Whats an efficient way of insertring elements into an XML document

Author
10 Oct 2005 5:30 PM
Nick Z.
Lets say you have the following xml document

<?xml version="1.0" encoding="utf-16"?>
<log>
    <event>Some event #1</event>
</log>

How would I add another <event> element to this document?

Asume that the file size is already 200kb or more.
Using XmlDocument class is not very efficient as far as I see.
Using the XmlTextWriter you can only append to the end of the file,
hence breaking the xml structure.

How would I do this?

Thanks,
Nick Z.

Author
10 Oct 2005 5:44 PM
Cowboy (Gregory A. Beamer) - MVP
Despite not being "highly efficient", the XmlDocument, along with XPath to
find the proper node for insert, is still the best method. There may be some
rare instances where using a Reader and parsing lines is faster, but I cannot
envision an algorythm, except perhaps a known hash of a line, or sticking to
binary (which is far more complex) will beat the XmlDocument.

If you can prebuild the XML snippets (nodes) for the insert, you could
manufacture an XSLT on the fly, but I do not think that would give you more
perf than the XmlDocument.

--
Gregory A. Beamer
MVP; MCP: +I, SE, SD, DBA

***************************
Think Outside the Box!
***************************


Show quote
"Nick Z." wrote:

> Lets say you have the following xml document
>
> <?xml version="1.0" encoding="utf-16"?>
> <log>
>     <event>Some event #1</event>
> </log>
>
> How would I add another <event> element to this document?
>
> Asume that the file size is already 200kb or more.
> Using XmlDocument class is not very efficient as far as I see.
> Using the XmlTextWriter you can only append to the end of the file,
> hence breaking the xml structure.
>
> How would I do this?
>
> Thanks,
> Nick Z.
>
>
Author
10 Oct 2005 5:59 PM
Nick Z.
But if the file is several megabytes, doesn't that mean that calling
XmlDocument.Load() will load all that into memory each time you open
the document, and then parse all of the data and build an in memory
representation of the whole file.
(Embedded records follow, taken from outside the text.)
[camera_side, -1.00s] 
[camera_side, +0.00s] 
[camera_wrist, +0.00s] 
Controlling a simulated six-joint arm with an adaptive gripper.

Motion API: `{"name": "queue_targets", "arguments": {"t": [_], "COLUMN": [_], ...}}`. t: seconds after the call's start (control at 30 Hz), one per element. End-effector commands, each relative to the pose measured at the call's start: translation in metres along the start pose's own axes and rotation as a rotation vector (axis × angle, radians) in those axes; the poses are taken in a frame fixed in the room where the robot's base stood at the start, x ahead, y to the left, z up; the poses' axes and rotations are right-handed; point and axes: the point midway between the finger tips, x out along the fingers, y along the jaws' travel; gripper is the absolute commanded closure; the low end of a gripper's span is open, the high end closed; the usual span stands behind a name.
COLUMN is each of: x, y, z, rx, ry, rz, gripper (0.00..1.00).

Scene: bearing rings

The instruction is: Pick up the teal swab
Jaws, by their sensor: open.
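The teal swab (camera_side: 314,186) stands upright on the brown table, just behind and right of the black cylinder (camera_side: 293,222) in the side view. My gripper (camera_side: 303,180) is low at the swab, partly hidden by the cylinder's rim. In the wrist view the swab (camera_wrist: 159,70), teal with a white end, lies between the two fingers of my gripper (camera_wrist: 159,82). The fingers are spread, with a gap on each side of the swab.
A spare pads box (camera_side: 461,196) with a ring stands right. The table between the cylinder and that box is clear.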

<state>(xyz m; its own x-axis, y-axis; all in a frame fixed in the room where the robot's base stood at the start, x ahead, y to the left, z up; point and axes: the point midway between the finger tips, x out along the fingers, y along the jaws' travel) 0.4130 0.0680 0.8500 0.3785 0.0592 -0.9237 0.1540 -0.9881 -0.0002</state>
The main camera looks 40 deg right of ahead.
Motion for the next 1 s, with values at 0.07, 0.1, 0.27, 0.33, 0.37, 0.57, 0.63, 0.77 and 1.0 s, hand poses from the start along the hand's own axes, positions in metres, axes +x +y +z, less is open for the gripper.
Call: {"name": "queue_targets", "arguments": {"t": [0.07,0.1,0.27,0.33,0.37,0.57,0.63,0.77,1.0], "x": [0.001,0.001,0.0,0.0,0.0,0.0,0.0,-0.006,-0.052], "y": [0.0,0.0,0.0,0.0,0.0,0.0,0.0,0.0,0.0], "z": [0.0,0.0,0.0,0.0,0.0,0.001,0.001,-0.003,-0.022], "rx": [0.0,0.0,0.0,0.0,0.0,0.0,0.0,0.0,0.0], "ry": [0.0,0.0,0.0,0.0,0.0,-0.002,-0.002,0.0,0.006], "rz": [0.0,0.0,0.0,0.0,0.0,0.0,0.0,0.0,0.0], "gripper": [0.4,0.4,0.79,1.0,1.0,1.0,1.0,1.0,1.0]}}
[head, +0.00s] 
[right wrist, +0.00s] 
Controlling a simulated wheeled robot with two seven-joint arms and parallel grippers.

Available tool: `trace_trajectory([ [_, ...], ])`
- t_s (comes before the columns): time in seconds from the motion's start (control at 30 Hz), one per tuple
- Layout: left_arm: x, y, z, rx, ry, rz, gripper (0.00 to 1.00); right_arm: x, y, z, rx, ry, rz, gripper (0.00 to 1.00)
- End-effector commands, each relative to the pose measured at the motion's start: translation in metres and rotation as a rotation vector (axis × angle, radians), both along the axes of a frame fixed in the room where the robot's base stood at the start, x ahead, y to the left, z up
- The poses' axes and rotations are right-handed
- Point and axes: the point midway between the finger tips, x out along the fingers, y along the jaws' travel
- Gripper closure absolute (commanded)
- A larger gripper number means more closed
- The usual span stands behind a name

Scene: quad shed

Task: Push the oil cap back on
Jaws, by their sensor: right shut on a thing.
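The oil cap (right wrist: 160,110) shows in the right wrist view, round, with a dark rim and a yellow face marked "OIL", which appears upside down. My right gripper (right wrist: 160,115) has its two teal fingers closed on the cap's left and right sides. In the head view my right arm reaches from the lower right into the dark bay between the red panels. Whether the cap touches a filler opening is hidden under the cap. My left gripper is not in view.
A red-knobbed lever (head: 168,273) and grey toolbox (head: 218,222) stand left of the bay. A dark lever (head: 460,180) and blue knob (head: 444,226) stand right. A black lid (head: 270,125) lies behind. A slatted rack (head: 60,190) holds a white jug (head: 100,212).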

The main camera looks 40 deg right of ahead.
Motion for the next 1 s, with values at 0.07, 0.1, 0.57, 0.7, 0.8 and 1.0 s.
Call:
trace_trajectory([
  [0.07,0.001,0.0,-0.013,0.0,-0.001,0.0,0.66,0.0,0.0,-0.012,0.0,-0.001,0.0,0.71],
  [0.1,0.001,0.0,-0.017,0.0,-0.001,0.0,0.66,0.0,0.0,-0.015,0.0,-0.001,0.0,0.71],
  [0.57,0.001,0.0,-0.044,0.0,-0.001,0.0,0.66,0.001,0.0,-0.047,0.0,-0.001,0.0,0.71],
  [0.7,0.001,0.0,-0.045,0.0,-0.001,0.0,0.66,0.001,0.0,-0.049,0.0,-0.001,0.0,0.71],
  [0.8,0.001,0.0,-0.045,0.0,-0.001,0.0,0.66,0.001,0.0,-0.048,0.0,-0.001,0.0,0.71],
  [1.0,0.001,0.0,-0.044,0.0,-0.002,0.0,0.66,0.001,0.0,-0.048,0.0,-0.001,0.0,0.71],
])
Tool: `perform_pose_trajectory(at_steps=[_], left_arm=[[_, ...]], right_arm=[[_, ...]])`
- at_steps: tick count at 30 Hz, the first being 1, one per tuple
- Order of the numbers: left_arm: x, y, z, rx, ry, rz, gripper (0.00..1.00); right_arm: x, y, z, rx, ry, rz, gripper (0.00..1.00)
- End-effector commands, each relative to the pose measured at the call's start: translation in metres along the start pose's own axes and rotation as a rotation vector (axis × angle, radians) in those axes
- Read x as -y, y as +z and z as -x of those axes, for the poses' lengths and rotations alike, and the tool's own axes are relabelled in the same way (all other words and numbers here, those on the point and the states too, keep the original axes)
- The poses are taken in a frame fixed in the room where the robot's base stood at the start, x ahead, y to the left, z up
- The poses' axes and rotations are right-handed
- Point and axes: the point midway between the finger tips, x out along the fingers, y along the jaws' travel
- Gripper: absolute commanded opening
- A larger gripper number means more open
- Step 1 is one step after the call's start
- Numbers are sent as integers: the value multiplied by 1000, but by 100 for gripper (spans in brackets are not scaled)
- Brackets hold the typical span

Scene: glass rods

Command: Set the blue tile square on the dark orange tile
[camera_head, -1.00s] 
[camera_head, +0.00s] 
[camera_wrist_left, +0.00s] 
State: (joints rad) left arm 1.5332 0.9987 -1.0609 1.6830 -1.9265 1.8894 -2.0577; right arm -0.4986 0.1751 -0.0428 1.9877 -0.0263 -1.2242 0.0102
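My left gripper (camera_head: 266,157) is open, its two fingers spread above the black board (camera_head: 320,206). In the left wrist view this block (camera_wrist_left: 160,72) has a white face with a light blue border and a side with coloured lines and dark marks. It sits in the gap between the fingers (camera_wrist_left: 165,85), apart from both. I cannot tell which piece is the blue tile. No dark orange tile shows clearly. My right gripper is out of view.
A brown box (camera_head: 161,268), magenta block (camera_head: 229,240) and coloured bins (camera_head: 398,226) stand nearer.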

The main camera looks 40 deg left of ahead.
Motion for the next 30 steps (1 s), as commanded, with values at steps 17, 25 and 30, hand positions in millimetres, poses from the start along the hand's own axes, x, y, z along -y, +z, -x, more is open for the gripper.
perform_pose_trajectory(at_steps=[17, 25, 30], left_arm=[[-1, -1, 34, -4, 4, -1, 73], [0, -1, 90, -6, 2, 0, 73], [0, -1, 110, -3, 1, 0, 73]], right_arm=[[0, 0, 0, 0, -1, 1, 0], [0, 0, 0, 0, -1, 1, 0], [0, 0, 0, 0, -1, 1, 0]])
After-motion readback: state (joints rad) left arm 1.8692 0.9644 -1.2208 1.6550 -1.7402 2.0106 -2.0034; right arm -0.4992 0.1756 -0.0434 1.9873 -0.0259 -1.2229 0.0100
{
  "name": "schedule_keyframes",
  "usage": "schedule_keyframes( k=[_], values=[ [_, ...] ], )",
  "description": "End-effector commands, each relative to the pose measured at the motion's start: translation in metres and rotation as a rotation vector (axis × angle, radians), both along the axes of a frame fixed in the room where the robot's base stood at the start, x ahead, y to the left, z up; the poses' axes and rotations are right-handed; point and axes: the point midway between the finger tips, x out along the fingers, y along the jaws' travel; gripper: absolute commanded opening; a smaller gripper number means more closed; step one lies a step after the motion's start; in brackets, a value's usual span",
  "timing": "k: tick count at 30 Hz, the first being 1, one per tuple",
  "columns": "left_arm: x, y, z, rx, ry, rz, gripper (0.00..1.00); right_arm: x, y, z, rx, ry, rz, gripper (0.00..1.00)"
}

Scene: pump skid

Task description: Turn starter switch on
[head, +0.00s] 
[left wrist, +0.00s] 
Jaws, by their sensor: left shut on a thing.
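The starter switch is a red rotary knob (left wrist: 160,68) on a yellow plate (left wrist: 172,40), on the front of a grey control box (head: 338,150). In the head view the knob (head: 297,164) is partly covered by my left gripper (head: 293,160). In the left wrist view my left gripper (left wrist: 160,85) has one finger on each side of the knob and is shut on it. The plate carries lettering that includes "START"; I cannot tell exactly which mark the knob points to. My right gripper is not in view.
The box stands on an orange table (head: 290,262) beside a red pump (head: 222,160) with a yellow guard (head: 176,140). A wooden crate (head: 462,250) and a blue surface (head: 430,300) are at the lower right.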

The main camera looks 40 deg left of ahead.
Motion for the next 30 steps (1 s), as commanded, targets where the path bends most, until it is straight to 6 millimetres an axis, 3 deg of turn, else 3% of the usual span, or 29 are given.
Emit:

Thats seems incredibly inefficient in
performance critical situation.

Cowboy (Gregory A. Beamer) - MVP wrote:
Show quote
> Despite not being "highly efficient", the XmlDocument, along with XPath to
> find the proper node for insert, is still the best method. There may be some
> rare instances where using a Reader and parsing lines is faster, but I cannot
> envision an algorythm, except perhaps a known hash of a line, or sticking to
> binary (which is far more complex) will beat the XmlDocument.
>
> If you can prebuild the XML snippets (nodes) for the insert, you could
> manufacture an XSLT on the fly, but I do not think that would give you more
> perf than the XmlDocument.
>
> --
> Gregory A. Beamer
> MVP; MCP: +I, SE, SD, DBA
>
> ***************************
> Think Outside the Box!
> ***************************
>
>
> "Nick Z." wrote:
>
> > Lets say you have the following xml document
> >
> > <?xml version="1.0" encoding="utf-16"?>
> > <log>
> >     <event>Some event #1</event>
> > </log>
> >
> > How would I add another <event> element to this document?
> >
> > Asume that the file size is already 200kb or more.
> > Using XmlDocument class is not very efficient as far as I see.
> > Using the XmlTextWriter you can only append to the end of the file,
> > hence breaking the xml structure.
> >
> > How would I do this?
> >
> > Thanks,
> > Nick Z.
> >
> >
Author
10 Oct 2005 6:49 PM
Jon Skeet [C# MVP]
Nick Z. <pace***@gmail.com> wrote:
> But if the file is several megabytes, doesn't that mean that calling
> XmlDocument.Load() will load all that into memory each time you open
> the document, and then parse all of the data and build an in memory
> representation of the whole file. Thats seems incredibly inefficient in
> performance critical situation.

How often are you expecting to need to insert elements into the
document? Have you considered using a format other than XML? XML really
isn't terribly friendly when it comes to appending.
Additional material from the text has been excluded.